Given problem.
Starting at the line that contains "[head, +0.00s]" and stopping at the line that contains "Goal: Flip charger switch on", copy every line exactly, both ends included, without the pictures.

Source data.

-- start --

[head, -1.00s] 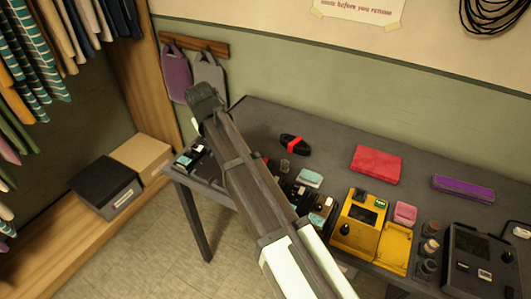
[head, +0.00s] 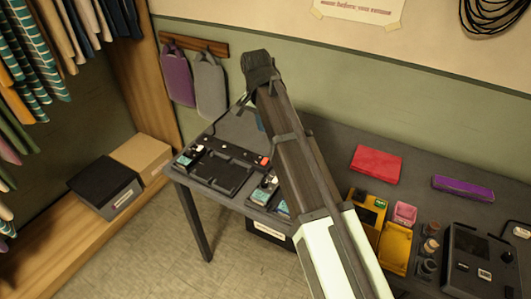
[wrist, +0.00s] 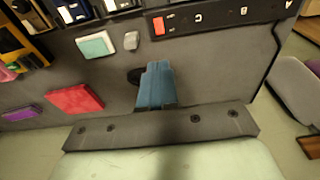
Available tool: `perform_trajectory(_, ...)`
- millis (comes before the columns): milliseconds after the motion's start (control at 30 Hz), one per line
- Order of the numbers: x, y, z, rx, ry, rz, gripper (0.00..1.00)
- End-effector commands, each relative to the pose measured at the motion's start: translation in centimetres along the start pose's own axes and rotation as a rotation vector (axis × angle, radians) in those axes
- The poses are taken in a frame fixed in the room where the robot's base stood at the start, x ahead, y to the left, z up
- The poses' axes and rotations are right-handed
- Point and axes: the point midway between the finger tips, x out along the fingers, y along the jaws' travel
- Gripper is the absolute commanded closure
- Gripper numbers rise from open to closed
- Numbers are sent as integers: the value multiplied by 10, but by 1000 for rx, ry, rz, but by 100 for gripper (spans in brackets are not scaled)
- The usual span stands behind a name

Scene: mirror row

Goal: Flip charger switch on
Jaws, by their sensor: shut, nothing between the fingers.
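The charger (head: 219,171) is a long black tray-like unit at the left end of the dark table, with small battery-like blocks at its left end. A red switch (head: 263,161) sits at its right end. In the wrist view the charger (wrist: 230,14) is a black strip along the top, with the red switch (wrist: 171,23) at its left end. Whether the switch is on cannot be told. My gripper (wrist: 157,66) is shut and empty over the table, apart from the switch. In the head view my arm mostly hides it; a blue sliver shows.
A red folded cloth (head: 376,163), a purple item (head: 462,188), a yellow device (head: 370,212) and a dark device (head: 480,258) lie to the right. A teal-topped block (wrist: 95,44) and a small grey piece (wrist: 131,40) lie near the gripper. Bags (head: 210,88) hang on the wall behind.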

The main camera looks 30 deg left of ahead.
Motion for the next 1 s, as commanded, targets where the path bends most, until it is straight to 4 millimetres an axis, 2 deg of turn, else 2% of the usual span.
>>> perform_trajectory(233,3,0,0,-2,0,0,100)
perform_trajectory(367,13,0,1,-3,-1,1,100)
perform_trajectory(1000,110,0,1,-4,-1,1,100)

-- end --

The result.
[head, +0.00s] 
[wrist, +0.00s] 
Available tool: `perform_trajectory(_, ...)`
- millis (comes before the columns): milliseconds after the motion's start (control at 30 Hz), one per line
- Order of the numbers: x, y, z, rx, ry, rz, gripper (0.00..1.00)
- End-effector commands, each relative to the pose measured at the motion's start: translation in centimetres along the start pose's own axes and rotation as a rotation vector (axis × angle, radians) in those axes
- The poses are taken in a frame fixed in the room where the robot's base stood at the start, x ahead, y to the left, z up
- The poses' axes and rotations are right-handed
- Point and axes: the point midway between the finger tips, x out along the fingers, y along the jaws' travel
- Gripper is the absolute commanded closure
- Gripper numbers rise from open to closed
- Numbers are sent as integers: the value multiplied by 10, but by 1000 for rx, ry, rz, but by 100 for gripper (spans in brackets are not scaled)
- The usual span stands behind a name

Scene: mirror row

Goal: Flip charger switch on

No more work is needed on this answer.